K.M. : Notre style personnel c’est vraiment quelque chose qu’on fait à l’instinct. On ne se prend pas souvent la tête. Nous sommes un gros cerveau collectif, c’est-à-dire que dès que j’ai une idée, je lui en parle, dès qu’il a une idée, il m’en parle.

L.S. : On est des rock stars, mais nous avons un costume différent.

P. : Quelles sont vos inspirations en matière de mode ?

L.S. : Michael Jackson m’a beaucoup inspiré. Pour moi, il est le “G.O.A.T.” (« Greatest of all Time », ndlr). Je trouve qu’il a changé la donne.  Je dirai également Dennis Rodman. Il m’a montré le chemin. Puis, petit à petit, j’ai façonné ma propre direction artistique pour être tout simplement Laro. 

K.M. : C’est vrai que moi aussi je m’identifie beaucoup à Dennis Rodman. Il est vrai que je ne suis pas encore capable de porter certaines des tenues qu’il a pu porter par le passé. Mais, je vais bientôt y arriver. C’est vrai que j’aime beaucoup sa personnalité. J’adore également A$AP Rocky. En guise de moodboards, nos inspirations dépendent des saisons, de notre humeur et de la température extérieure. La météo est importante ! (Rires) 

© Loïc Rodrigues
© Loïc Rodrigues

P. : Quel regard portez-vous sur la mode masculine ?

L.S. : La mode masculine ? Je ne pense pas qu’il devrait y avoir une mode féminine et une mode masculine. Je considère qu’un vêtement est un vêtement. Tant qu’il peut être porté, il n’y a pas de barrières. Ce n’est pas le vêtement qui te donne de la force, c’est toi qui donnes la force au vêtement. En ce qui concerne la masculinité, chacun·e peut avoir son propre style. Il y en a qui vont porter des vêtements, et se dire : “Non, ça ne m’irait pas”. Mais, à partir du moment où tu n’essaies pas, tu ne pourras pas savoir si telle ou telle pièce te plaît. Le plus important est de s’assumer comme comme on est, être à l’aise dans ses vêtements et être stylé·e.

P. : La mode masculine doit-elle se libérer des carcans ?
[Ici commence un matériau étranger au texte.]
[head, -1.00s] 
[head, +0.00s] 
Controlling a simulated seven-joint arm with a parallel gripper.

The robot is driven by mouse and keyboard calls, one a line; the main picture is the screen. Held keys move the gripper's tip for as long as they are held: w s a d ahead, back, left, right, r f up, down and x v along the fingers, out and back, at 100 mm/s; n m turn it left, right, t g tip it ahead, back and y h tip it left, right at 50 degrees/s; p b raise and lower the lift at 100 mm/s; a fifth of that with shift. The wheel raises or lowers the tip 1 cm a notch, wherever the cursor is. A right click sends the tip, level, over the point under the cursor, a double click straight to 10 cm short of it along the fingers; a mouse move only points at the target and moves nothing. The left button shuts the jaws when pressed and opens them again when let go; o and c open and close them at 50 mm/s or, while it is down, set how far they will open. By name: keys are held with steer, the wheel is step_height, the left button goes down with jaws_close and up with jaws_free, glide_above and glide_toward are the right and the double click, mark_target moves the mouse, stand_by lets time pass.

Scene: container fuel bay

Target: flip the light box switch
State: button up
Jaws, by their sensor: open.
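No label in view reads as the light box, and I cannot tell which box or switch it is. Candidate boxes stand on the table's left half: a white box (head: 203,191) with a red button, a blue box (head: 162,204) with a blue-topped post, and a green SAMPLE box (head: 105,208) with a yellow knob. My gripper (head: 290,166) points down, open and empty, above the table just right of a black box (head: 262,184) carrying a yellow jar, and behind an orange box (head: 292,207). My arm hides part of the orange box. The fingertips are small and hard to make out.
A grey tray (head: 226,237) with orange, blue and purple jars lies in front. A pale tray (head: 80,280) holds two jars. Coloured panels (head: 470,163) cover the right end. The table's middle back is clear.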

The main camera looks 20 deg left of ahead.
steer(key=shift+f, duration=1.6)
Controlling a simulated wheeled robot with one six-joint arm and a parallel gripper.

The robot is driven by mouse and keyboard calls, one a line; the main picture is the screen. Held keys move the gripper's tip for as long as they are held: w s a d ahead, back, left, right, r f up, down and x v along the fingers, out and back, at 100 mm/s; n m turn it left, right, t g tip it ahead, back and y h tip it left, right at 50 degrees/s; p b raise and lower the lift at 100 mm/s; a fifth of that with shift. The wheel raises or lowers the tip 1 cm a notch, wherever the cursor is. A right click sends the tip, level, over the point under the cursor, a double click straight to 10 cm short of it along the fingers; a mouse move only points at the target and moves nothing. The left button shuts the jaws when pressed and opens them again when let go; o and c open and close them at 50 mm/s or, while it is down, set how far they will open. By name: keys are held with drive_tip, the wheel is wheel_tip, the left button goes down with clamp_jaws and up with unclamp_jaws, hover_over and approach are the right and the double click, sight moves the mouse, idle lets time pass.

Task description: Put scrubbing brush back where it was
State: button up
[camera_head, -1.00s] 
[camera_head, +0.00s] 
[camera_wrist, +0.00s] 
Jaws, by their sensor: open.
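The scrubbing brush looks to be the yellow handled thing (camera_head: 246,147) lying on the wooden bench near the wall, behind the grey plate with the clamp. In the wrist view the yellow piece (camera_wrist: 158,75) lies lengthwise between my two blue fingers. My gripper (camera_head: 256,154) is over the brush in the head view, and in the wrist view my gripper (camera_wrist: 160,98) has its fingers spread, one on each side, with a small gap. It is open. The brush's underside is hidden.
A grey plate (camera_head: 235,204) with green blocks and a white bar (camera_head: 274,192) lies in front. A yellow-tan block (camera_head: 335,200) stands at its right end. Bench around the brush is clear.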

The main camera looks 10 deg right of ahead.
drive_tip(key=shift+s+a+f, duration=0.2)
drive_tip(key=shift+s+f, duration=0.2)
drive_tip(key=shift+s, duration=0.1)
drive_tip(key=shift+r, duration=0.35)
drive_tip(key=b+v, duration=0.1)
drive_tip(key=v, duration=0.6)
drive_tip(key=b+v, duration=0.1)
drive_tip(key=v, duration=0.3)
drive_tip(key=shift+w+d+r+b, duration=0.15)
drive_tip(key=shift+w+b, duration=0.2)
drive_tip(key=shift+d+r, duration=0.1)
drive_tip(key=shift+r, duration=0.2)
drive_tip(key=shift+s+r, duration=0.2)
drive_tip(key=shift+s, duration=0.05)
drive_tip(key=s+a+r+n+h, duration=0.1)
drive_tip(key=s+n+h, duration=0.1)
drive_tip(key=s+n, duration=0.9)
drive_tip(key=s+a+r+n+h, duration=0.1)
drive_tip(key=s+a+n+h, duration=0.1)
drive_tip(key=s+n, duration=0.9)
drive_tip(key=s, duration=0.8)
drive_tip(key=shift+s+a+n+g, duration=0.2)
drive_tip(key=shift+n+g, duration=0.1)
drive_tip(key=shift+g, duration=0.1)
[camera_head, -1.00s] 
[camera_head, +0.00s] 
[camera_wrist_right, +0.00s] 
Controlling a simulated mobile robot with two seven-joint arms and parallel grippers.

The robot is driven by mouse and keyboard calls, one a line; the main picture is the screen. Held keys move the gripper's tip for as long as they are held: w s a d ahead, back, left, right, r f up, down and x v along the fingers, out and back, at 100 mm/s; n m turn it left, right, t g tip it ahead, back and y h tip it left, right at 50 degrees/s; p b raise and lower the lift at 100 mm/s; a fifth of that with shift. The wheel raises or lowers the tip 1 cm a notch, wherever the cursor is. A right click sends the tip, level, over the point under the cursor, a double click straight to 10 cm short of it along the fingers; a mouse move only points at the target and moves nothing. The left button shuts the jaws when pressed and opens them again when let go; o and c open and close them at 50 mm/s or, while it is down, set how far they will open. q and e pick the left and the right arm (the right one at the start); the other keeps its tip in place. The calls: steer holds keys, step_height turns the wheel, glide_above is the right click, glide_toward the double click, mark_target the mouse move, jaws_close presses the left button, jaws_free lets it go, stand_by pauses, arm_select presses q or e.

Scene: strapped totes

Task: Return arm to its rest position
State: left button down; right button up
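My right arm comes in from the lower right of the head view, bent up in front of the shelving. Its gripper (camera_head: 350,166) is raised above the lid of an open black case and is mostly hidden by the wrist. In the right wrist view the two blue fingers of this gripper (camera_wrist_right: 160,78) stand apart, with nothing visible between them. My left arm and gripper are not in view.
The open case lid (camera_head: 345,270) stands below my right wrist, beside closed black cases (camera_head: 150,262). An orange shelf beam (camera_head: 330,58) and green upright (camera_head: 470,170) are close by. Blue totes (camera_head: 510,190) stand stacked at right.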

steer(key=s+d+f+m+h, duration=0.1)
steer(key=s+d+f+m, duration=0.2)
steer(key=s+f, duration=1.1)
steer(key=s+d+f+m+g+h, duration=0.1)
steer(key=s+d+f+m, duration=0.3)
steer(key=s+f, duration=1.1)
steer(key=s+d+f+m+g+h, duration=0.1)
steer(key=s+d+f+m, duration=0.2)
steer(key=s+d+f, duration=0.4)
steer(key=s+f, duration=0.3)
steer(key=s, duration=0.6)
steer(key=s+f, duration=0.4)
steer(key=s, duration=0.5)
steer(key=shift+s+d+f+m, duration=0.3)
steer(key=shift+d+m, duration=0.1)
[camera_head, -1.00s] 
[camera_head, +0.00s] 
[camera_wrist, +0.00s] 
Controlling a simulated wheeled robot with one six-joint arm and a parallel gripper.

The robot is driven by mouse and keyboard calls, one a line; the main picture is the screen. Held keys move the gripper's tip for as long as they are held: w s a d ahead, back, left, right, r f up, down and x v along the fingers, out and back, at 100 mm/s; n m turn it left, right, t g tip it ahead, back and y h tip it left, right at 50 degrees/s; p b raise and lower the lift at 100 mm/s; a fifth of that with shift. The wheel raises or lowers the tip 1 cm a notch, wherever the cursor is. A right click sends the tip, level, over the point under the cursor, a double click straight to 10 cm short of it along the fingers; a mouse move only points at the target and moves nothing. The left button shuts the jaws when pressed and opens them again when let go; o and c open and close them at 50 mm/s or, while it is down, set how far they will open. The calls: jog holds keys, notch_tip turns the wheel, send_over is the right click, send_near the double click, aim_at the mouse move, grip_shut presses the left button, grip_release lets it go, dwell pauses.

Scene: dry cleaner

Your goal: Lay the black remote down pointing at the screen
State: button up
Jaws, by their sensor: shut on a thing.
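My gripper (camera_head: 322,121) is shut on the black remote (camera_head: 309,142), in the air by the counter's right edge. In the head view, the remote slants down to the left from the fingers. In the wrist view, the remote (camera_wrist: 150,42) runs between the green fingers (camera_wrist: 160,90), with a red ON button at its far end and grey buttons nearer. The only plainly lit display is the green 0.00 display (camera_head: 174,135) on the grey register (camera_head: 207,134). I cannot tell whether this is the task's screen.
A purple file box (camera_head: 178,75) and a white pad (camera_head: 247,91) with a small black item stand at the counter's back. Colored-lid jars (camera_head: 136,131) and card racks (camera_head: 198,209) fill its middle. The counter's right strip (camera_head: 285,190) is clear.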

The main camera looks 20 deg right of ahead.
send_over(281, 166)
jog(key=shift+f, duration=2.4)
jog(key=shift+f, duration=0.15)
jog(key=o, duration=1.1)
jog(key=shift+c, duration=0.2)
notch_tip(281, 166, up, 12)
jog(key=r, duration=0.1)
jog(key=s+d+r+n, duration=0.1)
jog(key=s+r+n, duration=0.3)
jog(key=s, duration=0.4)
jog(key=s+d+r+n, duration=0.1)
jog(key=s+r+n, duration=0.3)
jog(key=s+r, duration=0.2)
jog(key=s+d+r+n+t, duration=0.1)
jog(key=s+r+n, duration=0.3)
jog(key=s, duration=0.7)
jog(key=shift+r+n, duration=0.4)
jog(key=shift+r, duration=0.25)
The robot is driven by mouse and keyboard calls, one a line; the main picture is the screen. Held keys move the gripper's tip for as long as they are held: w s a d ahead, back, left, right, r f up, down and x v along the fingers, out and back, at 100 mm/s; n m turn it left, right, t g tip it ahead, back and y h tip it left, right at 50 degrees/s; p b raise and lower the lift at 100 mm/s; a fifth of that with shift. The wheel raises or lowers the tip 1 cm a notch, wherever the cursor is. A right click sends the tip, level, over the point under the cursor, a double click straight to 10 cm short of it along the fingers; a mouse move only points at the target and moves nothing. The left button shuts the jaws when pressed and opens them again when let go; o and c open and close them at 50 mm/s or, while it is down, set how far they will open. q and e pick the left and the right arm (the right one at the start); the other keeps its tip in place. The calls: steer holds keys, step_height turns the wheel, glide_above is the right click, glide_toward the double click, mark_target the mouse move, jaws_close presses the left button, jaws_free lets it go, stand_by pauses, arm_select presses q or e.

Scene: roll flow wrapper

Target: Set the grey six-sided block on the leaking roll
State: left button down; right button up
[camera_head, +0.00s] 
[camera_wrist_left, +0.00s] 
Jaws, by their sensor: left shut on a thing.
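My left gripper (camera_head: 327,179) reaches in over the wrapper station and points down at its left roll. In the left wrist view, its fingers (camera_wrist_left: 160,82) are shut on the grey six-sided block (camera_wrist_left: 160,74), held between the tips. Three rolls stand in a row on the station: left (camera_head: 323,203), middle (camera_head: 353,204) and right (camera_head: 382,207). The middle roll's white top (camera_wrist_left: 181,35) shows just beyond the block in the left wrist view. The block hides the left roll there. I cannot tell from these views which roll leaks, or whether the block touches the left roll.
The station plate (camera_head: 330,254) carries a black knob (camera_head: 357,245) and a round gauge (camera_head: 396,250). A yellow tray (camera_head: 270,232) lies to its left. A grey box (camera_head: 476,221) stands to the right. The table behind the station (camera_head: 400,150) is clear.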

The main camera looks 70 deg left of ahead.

K.M. : Il faut que la mode masculine sorte des cases. Je pense qu’avec le temps, les gens vont commencer à suivre une “vibe”. Je pense qu’ils vont finir par s’émanciper. Cette émancipation est nécessaire sinon les choses n’avanceront pas et tout le monde va finir par se ressembler, ce qui n’est pas le but. Dans la mode, c’est important d’avoir sa propre personnalité. Lorsque tu n’as pas de personnalité, ça se ressent au niveau de tes vêtements, au niveau de ton style, mais aussi dans ta manière de t’exprimer et d’être.

L.S. : La mode m’a vraiment permis de changer. Ça m’a aidé à être moi. Depuis tout petit, je n’ai  jamais vraiment aimé les gens qui s’enfermaient dans des cases. J’ai toujours aimé les gens différents, les gens qui osent, et qui prennent des risques. Le but, c’est que les générations avancent et découvrent de nouvelles choses. Bien entendu, chacun·e a son style et ses préférences. Selon moi, le plus important c’est de prendre des risques, et faire preuve d’une grande ouverture d’esprit. Encore aujourd’hui, beaucoup d’hommes sont bloqués sur le fait que tu ne peux pas te permettre de porter des crop tops, parce qu’on dirait un t-shirt de fille. 

P. : Que diriez-vous à celleux qui pensent que le vernis à ongles est strictement réservé aux femmes ? 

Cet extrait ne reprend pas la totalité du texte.